Every decision emerges as an unstable and imperfect response to these dynamics. Unlike the romantics, however, we can never expect our decision to transcend or heal those tensions. The judgment we make is an effort to reassess meaning and to question assumptions as circumstances always make us, but the result, whatever it may be, is provisional and open to reconsideration at every moment. Our understanding of the rules may have been either shifted or confirmed by our situation: present circumstances may lead us to reflect on the meaning of the rules we thought we knew, but on the other hand, the pressure of the future may lead us to hold, despite everything, to our prior judgment.
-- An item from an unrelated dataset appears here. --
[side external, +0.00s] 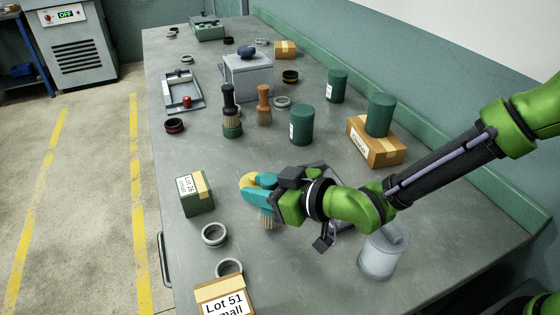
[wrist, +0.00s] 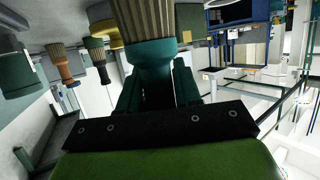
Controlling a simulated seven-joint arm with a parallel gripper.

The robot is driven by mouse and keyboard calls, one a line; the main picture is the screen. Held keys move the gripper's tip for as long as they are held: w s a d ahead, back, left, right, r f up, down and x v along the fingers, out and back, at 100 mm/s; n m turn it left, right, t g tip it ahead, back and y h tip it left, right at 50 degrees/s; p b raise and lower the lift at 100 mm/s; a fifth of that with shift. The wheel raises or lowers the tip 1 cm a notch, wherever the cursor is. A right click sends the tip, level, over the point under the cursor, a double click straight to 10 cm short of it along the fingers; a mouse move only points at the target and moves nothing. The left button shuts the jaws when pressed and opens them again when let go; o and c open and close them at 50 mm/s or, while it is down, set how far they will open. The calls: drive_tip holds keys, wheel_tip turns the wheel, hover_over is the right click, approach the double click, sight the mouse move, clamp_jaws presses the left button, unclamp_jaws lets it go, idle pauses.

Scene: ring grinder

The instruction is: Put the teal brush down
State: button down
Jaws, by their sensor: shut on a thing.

Indeed, this is to say no more than Aristotle, ‘for the rule of something indeterminate is indeterminate too’.25 Either way, the new decision we make attempts to impose a new stability and generality on the erring forces that surround us.26 Thus we are constantly thrown from one pole to the other, from the singularity of justice back to the (re-) construction of rules: each are seen in the shadow of the other. Needless to say, the stability of the decision that emerges from this process lasts no time at all. As soon as we are confronted with a new circumstance, the previous interpretation must generate new tensions and a new polarity which will pull us in opposite directions once again. Call and answer, call and answer, never stilled. Like the moon and the tides, the experience of polarity, of the impossibility of entirely satisfying contrary expectations, will always be felt as a tug and a repetition.